Would you like a shotgun with those fries?

imgresBy  Elai Kobayashi-Solomon
Opinion Editor
As a proud and macho American, the only thing that I love more than a hamburger is an AK-47. So, when a local restaurant owner in Louisiana recently announced that he would give a 10 percent discount to any customer that showed him their guns, I knew immediately where I was going to go eat if I ever went down South.
Kevin Cox, owner of Bergeron’s Restaurant in Port Allen, is going against recent corporate trends by encouraging, rather than banning, firearms in his restaurant. Cox told NBC33 that he had become frustrated with companies such as Target, which had requested in July that customers not bring their weapons into stores.
“I keep hearing so much about people banning guns,” Cox told NBC33. “Target’s banning guns and these people are banning guns. Don’t they realize that’s where people with guns are going to go? I want to take the opposite approach. How can I make my place safer?”
Apparently, the solution is, as it always seems to be, more guns. Cox said that some 15 to 20 people take him out on the discount offer each day, with some excited customers bringing multiple firearms into the restaurant at a time. (Unfortunately for them, more guns does not mean a bigger discount. Even if you showed Cox your shotgun, your Beretta, and a tank, your 10 dollar hamburger would only be 9 dollars.)
Many in Cox’s community support his decision with open arms and filled clips.
“If someone walked in here, had a gun and wanted to harm somebody, we are not defenseless,” said Olivia Carambat, who carries her .38 Smith and Wesson. “There are so many people who are trying to take our guns away and the government makes stricter gun laws. We’re given the right in the Constitution to keep and bear arms.”
First of all, I’m glad that these brave men and women in Port Allen are fighting the harsh injustices and tyrannical rule of our current government by bringing their handgun along to eat a hamburger.
But more importantly, what Carambat says is right. In the end, it all does boil down to the Constitution, or more specifically, the Second Amendment.
In fact, the only reason why anyone cares about this little Louisiana Cajun food restaurant and its discount policy is that it asks a much larger, controversial question: “Do more guns mean more, or less violence?”

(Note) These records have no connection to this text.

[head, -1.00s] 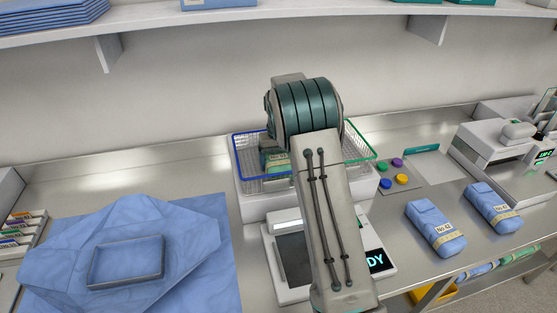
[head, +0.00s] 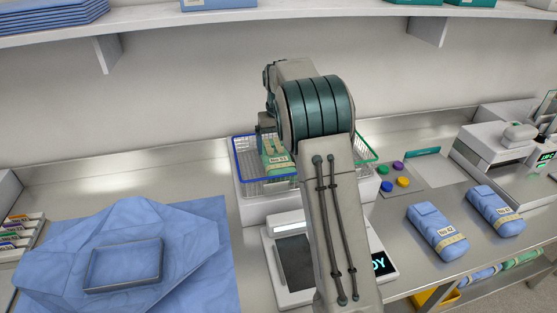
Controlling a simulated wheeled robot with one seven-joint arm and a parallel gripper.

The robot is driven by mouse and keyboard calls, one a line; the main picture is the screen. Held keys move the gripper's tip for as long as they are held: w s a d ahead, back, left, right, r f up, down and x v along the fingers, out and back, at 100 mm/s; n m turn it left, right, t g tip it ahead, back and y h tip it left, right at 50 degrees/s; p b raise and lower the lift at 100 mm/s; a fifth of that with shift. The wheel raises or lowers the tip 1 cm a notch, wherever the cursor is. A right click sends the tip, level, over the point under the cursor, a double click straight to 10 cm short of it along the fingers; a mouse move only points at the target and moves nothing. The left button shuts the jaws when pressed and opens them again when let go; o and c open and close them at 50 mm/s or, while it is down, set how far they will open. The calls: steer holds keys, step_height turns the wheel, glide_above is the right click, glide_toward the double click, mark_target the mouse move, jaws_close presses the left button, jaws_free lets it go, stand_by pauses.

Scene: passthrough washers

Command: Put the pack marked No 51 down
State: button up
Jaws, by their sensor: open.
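A green pack (head: 278,160) with a tan band and a pale label lies in the left part of the wire basket (head: 245,186). The label's number is too small to read with certainty. My gripper (head: 267,134) is open, at the back left of the basket by the far end of the pack. Its fingers are partly hidden behind my arm, and I cannot tell whether they touch the pack. My arm also covers the middle of the basket.
The basket has a blue rim at left and a green rim at right. A device with a dark screen (head: 294,262) stands in front. Two blue packs (head: 437,232) (head: 496,211) lie at right. A blue wrap with a tray (head: 124,265) lies at left.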

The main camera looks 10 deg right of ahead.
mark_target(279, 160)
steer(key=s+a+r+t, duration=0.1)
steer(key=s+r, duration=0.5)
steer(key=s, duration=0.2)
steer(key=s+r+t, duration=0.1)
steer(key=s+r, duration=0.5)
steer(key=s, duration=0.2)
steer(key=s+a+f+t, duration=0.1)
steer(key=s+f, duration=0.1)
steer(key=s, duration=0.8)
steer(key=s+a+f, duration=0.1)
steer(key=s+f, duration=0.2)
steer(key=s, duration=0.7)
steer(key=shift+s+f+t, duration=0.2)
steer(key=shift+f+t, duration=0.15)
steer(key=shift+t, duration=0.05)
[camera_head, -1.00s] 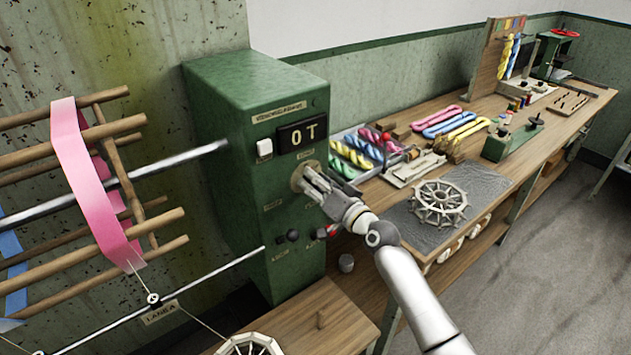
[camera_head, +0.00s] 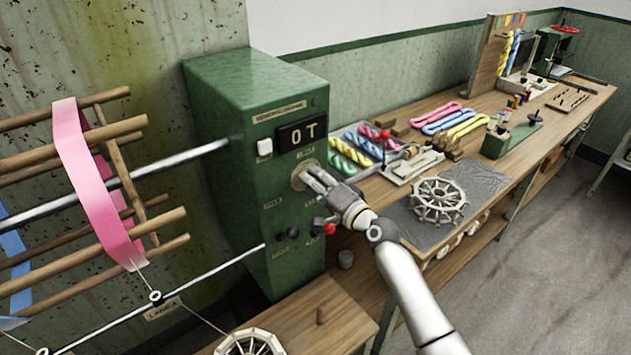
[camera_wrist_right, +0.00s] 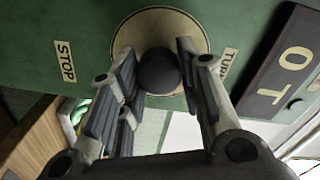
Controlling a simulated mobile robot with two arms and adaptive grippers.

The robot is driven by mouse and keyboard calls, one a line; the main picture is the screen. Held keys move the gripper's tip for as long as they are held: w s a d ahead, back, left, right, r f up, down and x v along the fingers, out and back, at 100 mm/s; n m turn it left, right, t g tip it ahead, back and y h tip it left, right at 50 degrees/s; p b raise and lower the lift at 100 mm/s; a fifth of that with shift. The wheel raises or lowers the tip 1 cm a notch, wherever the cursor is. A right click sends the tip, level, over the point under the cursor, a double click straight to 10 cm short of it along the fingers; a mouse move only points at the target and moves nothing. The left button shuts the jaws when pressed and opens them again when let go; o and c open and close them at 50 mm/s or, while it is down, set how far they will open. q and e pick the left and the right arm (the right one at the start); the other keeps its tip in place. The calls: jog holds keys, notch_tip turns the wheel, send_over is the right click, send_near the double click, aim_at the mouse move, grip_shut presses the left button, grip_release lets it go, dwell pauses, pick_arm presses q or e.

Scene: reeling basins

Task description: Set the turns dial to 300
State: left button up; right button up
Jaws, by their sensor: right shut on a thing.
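The turns dial is a dark round knob (camera_wrist_right: 158,72) on a pale disc (camera_wrist_right: 125,40) on the green machine box (camera_head: 225,100). A label with the visible letters "TUR" (camera_wrist_right: 228,66) and a "STOP" label (camera_wrist_right: 65,61) flank it in the wrist view. My right gripper (camera_head: 308,180) is shut on the knob, its fingers on either side of it. In the head view the gripper hides the knob, and only the disc's edge shows. The dark display (camera_head: 302,134) above reads "0 T". My left gripper is not in view.
Below the dial are a black knob (camera_head: 292,233) and a red knob (camera_head: 330,228). A white switch (camera_head: 264,147) is beside the display. A wooden reel with pink ribbon (camera_head: 90,180) stands left. A workbench with skeins (camera_head: 440,120) and a spoked wheel (camera_head: 437,200) extends right.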

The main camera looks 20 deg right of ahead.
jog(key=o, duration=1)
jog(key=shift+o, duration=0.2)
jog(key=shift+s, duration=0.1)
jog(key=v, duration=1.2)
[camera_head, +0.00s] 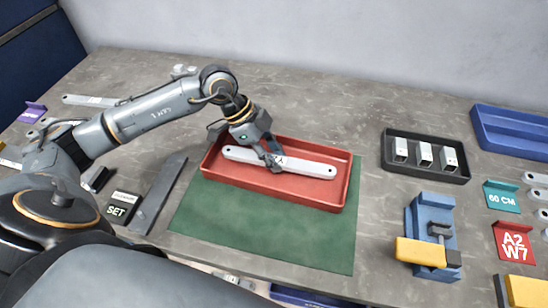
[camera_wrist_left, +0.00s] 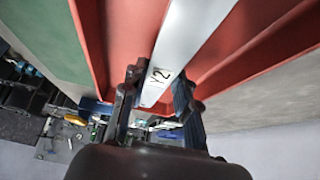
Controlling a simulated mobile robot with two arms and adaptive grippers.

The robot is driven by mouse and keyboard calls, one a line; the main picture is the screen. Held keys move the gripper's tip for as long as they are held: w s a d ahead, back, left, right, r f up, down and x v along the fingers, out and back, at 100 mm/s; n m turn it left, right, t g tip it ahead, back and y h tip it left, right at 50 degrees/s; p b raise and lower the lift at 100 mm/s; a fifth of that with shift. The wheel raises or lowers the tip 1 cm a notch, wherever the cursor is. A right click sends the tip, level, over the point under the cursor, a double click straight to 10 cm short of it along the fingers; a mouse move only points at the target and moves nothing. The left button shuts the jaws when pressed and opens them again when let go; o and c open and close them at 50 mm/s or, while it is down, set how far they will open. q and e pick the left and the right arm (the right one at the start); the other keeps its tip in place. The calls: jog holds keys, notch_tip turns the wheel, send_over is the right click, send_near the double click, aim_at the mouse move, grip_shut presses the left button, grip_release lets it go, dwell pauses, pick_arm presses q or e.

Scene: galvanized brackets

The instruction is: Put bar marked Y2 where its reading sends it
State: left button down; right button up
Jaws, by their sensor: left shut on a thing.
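The bar marked Y2 (camera_head: 308,167) is a pale grey metal bar with a hole near each end. It lies lengthwise in or just above the red tray (camera_head: 222,170); I cannot tell whether it touches the tray floor. My left gripper (camera_head: 273,160) is shut on the bar near its middle, by the mark. The wrist view shows the bar (camera_wrist_left: 187,32) between the two fingers of the left gripper (camera_wrist_left: 158,98), with the Y2 mark facing the camera. The red tray (camera_wrist_left: 92,45) runs on both sides of it there. My right gripper is not in view.
The red tray sits on a green mat (camera_head: 260,236). A "SET" block (camera_head: 117,211) is left.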

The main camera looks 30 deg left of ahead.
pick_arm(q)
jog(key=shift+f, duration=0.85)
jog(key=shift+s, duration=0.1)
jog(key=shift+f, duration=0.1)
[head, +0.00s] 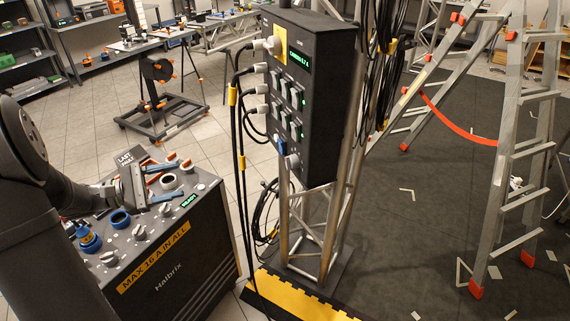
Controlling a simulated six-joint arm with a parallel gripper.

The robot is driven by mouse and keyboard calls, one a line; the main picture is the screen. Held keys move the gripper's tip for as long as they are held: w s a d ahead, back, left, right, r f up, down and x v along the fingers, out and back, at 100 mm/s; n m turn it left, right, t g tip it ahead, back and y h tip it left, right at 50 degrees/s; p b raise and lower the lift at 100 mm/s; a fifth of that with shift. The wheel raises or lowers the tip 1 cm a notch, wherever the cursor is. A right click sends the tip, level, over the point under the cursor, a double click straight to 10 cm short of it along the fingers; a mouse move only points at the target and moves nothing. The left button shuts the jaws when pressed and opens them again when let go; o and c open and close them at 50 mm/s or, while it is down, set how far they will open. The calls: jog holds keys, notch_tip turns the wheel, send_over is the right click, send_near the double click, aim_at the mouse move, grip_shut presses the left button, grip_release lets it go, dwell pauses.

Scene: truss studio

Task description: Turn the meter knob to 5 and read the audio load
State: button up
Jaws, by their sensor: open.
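My gripper (176,182) is open over the far part of the dark cart's top (150,254), at the left of the head view. Its two bluish fingers point right, with a pale round fitting (168,181) showing between them; I cannot tell whether they touch it. Several grey knobs, one of them the near knob (140,233), stand on the cart top. The tall black power box (327,100) has a small green display (299,57), too small to read surely, and a grey round fitting (293,162) low on its front. No knob is clearly marked as the meter's.
Blue sockets (120,218) and a green READY display (188,201) share the cart top. Black cables (240,135) hang from the power box's left side. A metal truss (340,215) stands behind it, and a ladder (508,150) at right. Dark floor between is mostly open.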

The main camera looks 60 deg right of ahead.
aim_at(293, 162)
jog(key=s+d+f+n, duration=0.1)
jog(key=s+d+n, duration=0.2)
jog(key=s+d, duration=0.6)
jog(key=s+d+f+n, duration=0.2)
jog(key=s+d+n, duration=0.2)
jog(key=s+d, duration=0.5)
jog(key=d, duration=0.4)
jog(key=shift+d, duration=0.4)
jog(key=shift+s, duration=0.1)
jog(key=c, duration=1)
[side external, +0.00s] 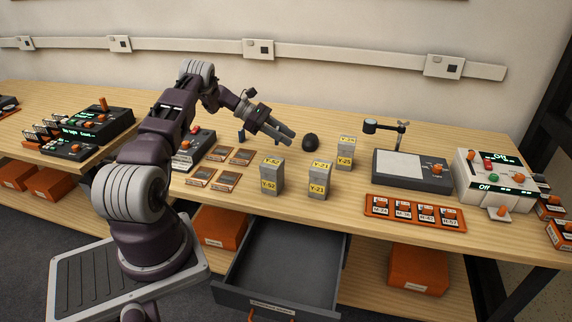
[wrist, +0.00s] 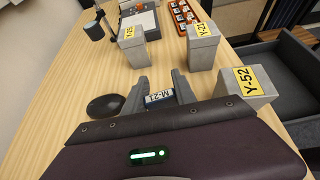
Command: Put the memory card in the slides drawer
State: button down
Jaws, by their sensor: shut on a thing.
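My gripper (side external: 287,138) is above the tabletop, behind the grey boxes. In the wrist view, my gripper (wrist: 161,82) is shut on a small memory card (wrist: 159,97) with a pale label that seems to read M-21. The card is hard to make out in the side view. A dark grey drawer (side external: 280,255) is pulled open below the table's front edge, and its visible floor looks empty. The label on its front is too small to read. Part of the drawer (wrist: 285,65) shows at the right of the wrist view. The gripper is well above and behind the drawer.
Grey boxes with yellow labels, including Y-52 (side external: 271,177) and Y-21 (side external: 319,181), stand between gripper and drawer. A black rounded object (side external: 310,142) is beside the gripper. An orange tray of labelled cards (side external: 370,210) lies right. Orange boxes (side external: 418,268) sit on the shelf below.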

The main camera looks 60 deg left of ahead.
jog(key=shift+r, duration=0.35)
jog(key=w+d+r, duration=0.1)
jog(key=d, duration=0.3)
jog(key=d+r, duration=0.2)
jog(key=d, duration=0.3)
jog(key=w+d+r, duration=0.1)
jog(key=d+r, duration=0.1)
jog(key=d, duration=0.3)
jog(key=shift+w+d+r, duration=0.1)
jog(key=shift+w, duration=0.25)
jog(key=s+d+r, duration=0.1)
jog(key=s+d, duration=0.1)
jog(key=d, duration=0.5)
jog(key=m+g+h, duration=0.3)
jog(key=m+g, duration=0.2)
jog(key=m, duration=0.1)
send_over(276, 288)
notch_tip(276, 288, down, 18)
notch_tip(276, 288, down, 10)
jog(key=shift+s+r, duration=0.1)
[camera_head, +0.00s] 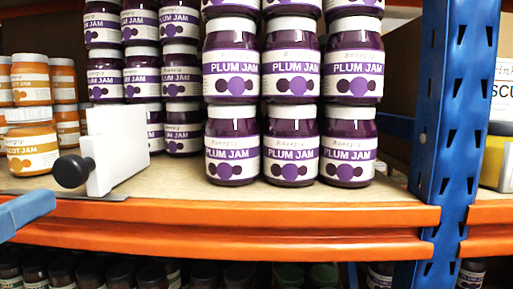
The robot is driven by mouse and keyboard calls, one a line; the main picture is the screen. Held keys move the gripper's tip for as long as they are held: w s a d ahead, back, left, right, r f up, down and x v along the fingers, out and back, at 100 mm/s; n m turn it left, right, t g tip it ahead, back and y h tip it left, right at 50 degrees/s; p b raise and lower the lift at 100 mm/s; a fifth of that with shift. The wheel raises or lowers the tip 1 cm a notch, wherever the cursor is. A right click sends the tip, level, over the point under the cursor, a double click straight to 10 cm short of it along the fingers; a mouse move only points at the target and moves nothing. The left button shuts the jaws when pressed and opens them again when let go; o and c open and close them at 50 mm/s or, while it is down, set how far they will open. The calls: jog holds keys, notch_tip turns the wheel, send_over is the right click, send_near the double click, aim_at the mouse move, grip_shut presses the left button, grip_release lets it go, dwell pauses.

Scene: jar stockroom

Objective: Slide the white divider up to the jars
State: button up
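The white divider (120,146) stands upright on the shelf, with a round black knob (72,171) on its front. Stacked plum jam jars (232,146) with purple contents stand to its right. A strip of bare shelf separates the divider from the nearest front jar. More plum jars (141,81) stand behind it. Orange apricot jam jars (30,147) stand to its left. A blue-grey bar (28,208) enters at the lower left, apart from the knob; it appears to be part of my gripper. Its fingertips and opening cannot be made out.
The orange shelf beam (250,216) runs along the front edge. A blue rack upright (457,110) stands at the right, with a yellow item (495,157) beyond it. More jars (130,274) stand on the shelf below. The shelf board (175,185) is clear in front of the jars.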

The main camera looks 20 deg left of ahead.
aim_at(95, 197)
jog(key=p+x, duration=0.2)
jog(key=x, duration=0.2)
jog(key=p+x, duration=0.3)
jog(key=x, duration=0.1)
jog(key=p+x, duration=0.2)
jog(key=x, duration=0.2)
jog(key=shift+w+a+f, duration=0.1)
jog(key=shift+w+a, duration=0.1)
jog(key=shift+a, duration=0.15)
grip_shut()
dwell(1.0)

Whether it be politicians or the media, no one can really seem to agree. Anti-gun activists site examples of other countries, such as England, which have much stricter gun regulation laws than the United States and drastically less gun violence. However, shotgun owning rednecks can always counter, “Well, if the good guys had guns, they could shoot all the bad guys, so then there would be no more bad guys,” and idea expressed by both Cox and Carambat.
Admittedly, it’s pretty hard to say who’s right.
All I’m saying is, I wouldn’t be comfortable having to reach over a bazooka every time I wanted some ketchup. And to me, that would seem a whole lot less safe, but rather a disaster waiting to happen.